KH Abdul Wahab Hasbullah lahir di Jombang, 31 Maret 1888. Ia adalah seorang ulama yang memiliki pandangan modern. Ia berasal dari keluarga santri yang memiliki keterkaitan erat dengan NU. Ia menempuh pendidikan di pesantren, termasuk di Pesantren Langitan, sebuah pesantren besar di Tuban yang terkenal dengan tradisi ilmu agama dan budaya.
Peran dalam Jurnalistik NU
KH Abdul Wahab Hasbullah memiliki peran penting dalam mengembangkan media massa di kalangan NU. Ia terlibat dalam mendirikan berbagai media, seperti majalah atau surat kabar yang membawa pesan-pesan keagamaan, pendidikan, dan informasi kepada umat Islam, khususnya anggota NU.
Di dalam buku “99 Kiai Kharismatik Indonesia: Riwayat, Perjuangan, Doa dan Hizib” karya KH A Aziz Masyhuri dijelaskan, bersama tokoh NU lainnya Kiai Wahab pernah membeli sebuah percetakan beserta sebuah gedung sebagai pusat aktivitas NU di Jalan Sasak 23 Surabaya.

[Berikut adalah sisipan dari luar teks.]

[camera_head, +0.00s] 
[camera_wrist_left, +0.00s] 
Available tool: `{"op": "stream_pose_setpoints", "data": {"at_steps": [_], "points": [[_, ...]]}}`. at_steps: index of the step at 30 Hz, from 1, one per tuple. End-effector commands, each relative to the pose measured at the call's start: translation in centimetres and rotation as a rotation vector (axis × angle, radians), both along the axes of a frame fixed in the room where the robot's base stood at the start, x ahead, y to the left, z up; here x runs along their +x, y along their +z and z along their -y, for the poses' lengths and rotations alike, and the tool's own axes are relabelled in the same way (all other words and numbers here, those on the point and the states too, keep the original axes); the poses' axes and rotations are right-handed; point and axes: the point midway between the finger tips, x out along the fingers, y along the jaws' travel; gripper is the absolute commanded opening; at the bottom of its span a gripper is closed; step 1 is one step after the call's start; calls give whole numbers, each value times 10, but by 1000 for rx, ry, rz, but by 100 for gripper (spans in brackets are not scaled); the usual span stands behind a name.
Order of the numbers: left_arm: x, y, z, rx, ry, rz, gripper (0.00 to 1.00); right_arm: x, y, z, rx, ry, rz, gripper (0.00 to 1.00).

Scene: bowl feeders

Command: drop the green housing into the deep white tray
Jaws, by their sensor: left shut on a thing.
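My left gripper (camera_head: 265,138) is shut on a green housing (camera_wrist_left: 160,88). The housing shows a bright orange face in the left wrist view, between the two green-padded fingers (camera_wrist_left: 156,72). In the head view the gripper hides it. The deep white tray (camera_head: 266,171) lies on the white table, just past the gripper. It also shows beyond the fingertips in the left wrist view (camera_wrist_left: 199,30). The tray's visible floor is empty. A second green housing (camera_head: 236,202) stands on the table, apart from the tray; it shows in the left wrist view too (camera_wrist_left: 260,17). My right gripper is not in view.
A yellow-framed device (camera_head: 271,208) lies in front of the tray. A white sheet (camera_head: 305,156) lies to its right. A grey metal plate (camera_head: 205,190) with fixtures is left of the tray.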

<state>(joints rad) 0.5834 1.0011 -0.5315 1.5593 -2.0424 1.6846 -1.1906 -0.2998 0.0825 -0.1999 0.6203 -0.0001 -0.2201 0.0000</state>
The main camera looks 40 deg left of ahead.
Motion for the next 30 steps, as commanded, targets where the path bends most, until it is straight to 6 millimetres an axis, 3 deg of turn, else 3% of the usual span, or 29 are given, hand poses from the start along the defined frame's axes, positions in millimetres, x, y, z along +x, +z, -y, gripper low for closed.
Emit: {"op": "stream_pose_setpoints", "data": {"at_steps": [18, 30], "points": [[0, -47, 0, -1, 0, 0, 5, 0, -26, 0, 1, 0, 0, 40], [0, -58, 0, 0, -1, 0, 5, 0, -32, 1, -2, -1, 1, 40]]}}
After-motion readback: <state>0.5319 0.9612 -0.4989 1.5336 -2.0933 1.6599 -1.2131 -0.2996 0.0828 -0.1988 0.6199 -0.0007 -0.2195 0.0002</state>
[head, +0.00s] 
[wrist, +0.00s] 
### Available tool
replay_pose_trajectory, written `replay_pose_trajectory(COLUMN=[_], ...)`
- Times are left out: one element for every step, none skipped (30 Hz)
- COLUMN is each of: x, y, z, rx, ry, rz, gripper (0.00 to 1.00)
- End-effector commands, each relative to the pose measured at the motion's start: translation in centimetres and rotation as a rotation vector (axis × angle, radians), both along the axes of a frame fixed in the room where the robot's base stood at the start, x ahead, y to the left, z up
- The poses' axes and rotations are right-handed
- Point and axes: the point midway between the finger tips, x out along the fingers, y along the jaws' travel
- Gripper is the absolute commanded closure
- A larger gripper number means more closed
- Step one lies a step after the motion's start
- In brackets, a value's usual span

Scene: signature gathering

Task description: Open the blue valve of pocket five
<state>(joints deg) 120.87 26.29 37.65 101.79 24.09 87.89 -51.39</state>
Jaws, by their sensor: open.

“Dari sini kemudian ia merintis tradisi jurnalistik modern dalam NU,” tulis Kiai Aziz Masyhuri di halaman 366.
Menurut dia, perintisan tradisi jurnalistik tersebut dilandasi oleh pemikiran Kiai Wahab yang sesungguhnya amat sederhana, yaitu bagaimana menyebarkan gagasan NU secara lebih efektif dan efisien yang selama ini selalu menggunakan dakwah panggung dan pengajaran di pesantren.
Sejak saat itu mulailah diterbitkan majalah tengah bulanan “Suara Nahdlatul Ulama” atau Soeara Nahdlatul Oelama. Selama tujuh tahun majalah ini dipimpin oleh Kiai Wahab sendiri. Teknis redaksional dari majalah tersebut lalu disempurnakan oleh Kiai Mahfudz Siddiq dan menjadi surat kabar “Berita Nahdlatul Ulama”.
Di samping itu, terbit pula “Suluh Nahdlatul Ulama” di bawah asuhan Umar Burhan. Lalu “Terompet Anshar” dipimpin oleh Tamyiz Kudluri, dan majalah berbahasa Jawa “Jawa Panggah” dipimpin oleh Kiai Raden Iskandar yang kemudian digantikan oleh Saifudin Zuhri.